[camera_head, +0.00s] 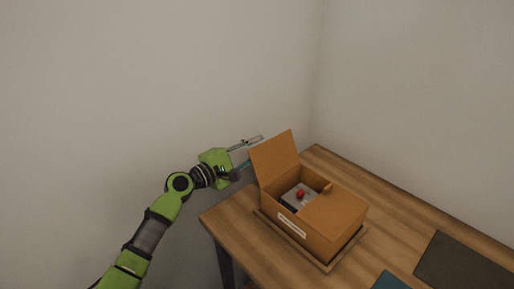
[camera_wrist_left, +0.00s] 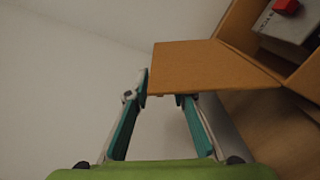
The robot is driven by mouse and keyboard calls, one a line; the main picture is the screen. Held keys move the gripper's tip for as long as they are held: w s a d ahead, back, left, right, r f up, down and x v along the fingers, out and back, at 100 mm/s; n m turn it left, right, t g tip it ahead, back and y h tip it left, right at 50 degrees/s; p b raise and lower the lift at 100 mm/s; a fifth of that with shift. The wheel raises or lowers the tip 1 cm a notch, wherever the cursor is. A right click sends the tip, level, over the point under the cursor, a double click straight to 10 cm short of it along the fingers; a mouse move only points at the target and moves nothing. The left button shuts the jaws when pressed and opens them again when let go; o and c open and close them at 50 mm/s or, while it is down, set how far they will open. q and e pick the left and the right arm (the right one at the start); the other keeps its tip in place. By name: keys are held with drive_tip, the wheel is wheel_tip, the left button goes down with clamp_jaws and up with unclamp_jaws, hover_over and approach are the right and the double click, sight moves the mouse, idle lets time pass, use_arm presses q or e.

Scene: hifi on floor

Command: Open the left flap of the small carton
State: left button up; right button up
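The small brown carton (camera_head: 318,240) stands on the wooden table with a white label on its front side. Its left flap (camera_head: 273,156) stands up and leans outward; it also shows in the wrist view (camera_wrist_left: 205,68). Its right flap (camera_head: 336,209) lies over the right part of the opening. My left gripper (camera_head: 246,154) is at the outer side of the left flap. In the wrist view its teal fingers (camera_wrist_left: 162,95) are apart, with their tips at the flap's edge; one tip is partly hidden by the flap. I cannot tell whether they touch. My right gripper is not in view.
Inside the carton is a grey box with a red part (camera_head: 300,194) on top. The carton sits on a thin brown base (camera_head: 328,267). A dark mat (camera_head: 462,263) and a blue item (camera_head: 390,281) lie on the table (camera_head: 385,205). Walls stand behind.

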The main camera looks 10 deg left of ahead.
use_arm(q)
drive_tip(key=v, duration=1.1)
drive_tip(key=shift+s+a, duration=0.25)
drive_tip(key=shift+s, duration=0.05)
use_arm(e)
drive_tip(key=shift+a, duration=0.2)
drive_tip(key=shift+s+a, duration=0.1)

+ + +

Keep the pictures out of the copy and return the rest of the data above exactly.

[camera_head, +0.00s] 
[camera_wrist_left, +0.00s] 
The robot is driven by mouse and keyboard calls, one a line; the main picture is the screen. Held keys move the gripper's tip for as long as they are held: w s a d ahead, back, left, right, r f up, down and x v along the fingers, out and back, at 100 mm/s; n m turn it left, right, t g tip it ahead, back and y h tip it left, right at 50 degrees/s; p b raise and lower the lift at 100 mm/s; a fifth of that with shift. The wheel raises or lowers the tip 1 cm a notch, wherever the cursor is. A right click sends the tip, level, over the point under the cursor, a double click straight to 10 cm short of it along the fingers; a mouse move only points at the target and moves nothing. The left button shuts the jaws when pressed and opens them again when let go; o and c open and close them at 50 mm/s or, while it is down, set how far they will open. q and e pick the left and the right arm (the right one at the start); the other keeps its tip in place. By name: keys are held with drive_tip, the wheel is wheel_tip, the left button goes down with clamp_jaws and up with unclamp_jaws, hover_over and approach are the right and the double click, sight moves the mouse, idle lets time pass, use_arm presses q or e.

Scene: hifi on floor

Command: Open the left flap of the small carton
State: left button up; right button up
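The small brown carton (camera_head: 318,240) stands on the wooden table with a white label on its front side. Its left flap (camera_head: 273,156) stands up and leans outward; it also shows in the wrist view (camera_wrist_left: 205,68). Its right flap (camera_head: 336,209) lies over the right part of the opening. My left gripper (camera_head: 246,154) is at the outer side of the left flap. In the wrist view its teal fingers (camera_wrist_left: 162,95) are apart, with their tips at the flap's edge; one tip is partly hidden by the flap. I cannot tell whether they touch. My right gripper is not in view.
Inside the carton is a grey box with a red part (camera_head: 300,194) on top. The carton sits on a thin brown base (camera_head: 328,267). A dark mat (camera_head: 462,263) and a blue item (camera_head: 390,281) lie on the table (camera_head: 385,205). Walls stand behind.

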The main camera looks 10 deg left of ahead.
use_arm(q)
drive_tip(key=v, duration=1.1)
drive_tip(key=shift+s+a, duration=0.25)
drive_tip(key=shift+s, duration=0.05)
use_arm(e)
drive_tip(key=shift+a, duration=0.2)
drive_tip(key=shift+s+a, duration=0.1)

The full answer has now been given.